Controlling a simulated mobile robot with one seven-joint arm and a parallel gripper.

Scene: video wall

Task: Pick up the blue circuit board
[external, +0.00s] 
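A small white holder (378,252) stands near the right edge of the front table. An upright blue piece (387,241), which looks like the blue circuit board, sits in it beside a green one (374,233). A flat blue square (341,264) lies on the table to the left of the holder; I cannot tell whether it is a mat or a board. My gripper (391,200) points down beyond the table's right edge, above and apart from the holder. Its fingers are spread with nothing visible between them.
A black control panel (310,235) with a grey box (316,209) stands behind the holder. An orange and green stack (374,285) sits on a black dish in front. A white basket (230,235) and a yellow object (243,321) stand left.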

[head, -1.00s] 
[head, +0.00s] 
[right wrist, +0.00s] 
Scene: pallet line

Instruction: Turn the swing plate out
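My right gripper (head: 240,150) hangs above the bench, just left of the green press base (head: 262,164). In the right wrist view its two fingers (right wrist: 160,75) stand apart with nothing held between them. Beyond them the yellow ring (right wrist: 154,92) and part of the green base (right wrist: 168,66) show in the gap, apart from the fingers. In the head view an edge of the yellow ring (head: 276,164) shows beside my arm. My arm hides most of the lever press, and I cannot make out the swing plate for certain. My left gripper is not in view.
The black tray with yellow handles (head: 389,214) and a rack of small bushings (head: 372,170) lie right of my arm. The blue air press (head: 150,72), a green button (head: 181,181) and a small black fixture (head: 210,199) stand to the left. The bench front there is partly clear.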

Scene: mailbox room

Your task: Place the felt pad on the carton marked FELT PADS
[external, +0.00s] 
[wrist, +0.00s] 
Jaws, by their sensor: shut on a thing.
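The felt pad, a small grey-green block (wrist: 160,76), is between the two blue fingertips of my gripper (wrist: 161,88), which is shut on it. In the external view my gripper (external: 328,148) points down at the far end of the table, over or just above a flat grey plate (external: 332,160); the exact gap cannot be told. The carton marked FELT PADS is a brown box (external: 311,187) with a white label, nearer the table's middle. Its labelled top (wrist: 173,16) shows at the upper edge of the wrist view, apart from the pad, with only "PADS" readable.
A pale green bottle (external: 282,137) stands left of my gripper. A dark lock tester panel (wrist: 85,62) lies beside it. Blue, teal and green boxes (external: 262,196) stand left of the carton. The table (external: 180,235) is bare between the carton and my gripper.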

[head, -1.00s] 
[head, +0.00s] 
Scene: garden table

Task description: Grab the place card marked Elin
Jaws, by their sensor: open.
·····
- To be done
Above are the records. Copy every line in them holding "Scene".

- In response
Scene: video wall
Scene: pallet line
Scene: mailbox room
Scene: garden table

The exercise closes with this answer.